Alexander Chancellor

The Annals of Unsolved Crime, by Edward Jay Epstein – review

issue 27 July 2013

Edward Jay Epstein is an American investigative journalist, now in his late seventies, who has spent at least half a century trying to find answers to the troubling theories and nagging questions that always swirl around notorious crimes. The more famous the crime, the harder it is to get at the truth, especially if the crime has political consequences. For example, John Wilkes Booth, who murdered Abraham Lincoln in 1865, was quickly proven to have been part of a conspiracy involving leaders of the defeated Confederate states; but when a reunited country was later seeking reconciliation, it was found expedient to suppress this fact and portray him instead as a deranged individual who had acted alone.

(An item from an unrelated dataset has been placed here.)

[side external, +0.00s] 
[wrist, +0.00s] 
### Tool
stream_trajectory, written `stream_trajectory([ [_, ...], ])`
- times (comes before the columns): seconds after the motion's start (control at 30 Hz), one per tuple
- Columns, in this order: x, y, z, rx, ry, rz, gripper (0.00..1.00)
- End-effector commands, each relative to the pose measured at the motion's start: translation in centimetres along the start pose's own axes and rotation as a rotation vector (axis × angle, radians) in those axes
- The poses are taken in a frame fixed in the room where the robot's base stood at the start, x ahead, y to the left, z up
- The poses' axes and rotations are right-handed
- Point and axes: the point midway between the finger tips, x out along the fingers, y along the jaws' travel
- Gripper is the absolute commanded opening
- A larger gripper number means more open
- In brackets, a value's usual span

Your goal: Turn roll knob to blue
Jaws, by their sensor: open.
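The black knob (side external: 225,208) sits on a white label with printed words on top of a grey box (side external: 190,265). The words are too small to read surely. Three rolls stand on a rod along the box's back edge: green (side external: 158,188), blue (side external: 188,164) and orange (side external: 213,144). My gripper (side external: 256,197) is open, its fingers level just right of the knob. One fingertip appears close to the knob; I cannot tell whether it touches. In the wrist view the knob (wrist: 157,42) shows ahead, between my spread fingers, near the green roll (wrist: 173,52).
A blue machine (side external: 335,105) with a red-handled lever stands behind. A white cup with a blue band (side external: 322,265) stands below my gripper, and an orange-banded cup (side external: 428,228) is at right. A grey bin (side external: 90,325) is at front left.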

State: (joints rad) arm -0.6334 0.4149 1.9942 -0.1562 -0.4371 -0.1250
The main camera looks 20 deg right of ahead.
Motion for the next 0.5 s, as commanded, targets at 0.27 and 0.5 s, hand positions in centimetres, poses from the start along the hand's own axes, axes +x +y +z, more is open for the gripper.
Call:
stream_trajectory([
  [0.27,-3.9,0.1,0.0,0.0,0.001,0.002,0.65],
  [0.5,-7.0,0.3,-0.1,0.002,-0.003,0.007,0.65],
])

In the case of the Reichstag fire of 1933, which brought Adolf Hitler to power, the opposite was the case. It suited the Nazis to blame it on a conspiracy by the communists, and the communists on a conspiracy by the Nazis; and most people believed in one or other of these two conspiracy theories. But it seems that in reality there may have been only one individual involved — the unbalanced Dutch arsonist Marinus Van der Lubbe, who actually lit the fire and was later beheaded for doing it.

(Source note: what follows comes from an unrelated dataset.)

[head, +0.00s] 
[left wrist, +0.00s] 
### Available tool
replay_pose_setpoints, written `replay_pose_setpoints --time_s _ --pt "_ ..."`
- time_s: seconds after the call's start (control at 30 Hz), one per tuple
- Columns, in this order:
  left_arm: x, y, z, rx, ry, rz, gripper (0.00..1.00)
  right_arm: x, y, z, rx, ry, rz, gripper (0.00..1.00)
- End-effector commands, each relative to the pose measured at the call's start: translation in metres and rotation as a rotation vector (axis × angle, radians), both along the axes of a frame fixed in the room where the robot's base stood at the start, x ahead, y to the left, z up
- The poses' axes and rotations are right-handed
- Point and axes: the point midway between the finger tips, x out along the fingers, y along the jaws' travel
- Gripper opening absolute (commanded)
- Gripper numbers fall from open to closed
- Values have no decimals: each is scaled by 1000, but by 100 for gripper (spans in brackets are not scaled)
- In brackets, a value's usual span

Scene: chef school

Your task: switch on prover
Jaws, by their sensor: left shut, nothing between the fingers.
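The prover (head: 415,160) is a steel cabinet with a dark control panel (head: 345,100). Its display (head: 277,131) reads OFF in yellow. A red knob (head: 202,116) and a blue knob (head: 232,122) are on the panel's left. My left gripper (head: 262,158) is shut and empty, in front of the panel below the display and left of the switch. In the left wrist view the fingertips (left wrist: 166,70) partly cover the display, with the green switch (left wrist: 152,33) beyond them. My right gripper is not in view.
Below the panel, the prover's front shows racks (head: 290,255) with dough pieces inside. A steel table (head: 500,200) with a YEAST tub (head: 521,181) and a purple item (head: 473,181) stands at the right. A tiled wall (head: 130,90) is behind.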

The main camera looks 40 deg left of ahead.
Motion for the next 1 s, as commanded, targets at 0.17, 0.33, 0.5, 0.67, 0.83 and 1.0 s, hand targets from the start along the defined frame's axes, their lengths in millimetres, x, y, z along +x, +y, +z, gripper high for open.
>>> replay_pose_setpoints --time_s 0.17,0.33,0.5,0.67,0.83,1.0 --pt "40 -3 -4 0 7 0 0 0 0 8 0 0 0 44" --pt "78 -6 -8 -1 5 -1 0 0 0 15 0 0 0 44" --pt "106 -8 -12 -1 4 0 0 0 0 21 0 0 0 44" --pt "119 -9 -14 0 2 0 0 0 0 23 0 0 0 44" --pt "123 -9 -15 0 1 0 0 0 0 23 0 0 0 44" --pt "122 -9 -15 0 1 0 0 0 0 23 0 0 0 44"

As for the 1963 assassination of President Kennedy, which Epstein himself investigated in depth, and about which he wrote the first of his 14 books, The Warren Commission and the Establishment of Truth, he still doubts the Commission’s conclusion that Lee Harvey Oswald acted alone and believes that he was following instructions from the Cuban intelligence service, which was bent on revenge for the CIA’s attempts to assassinate Fidel Castro.

The 54 ‘unsolved crimes’ analysed in this stimulating book range in time from the Lincoln assassination and the ‘Jack the Ripper’ prostitute murders of the 19th century to the 21st-century murder of Meredith Kercher in Perugia and arrest of Dominique Strauss-Kahn in New York for the alleged sexual assault of a hotel maid.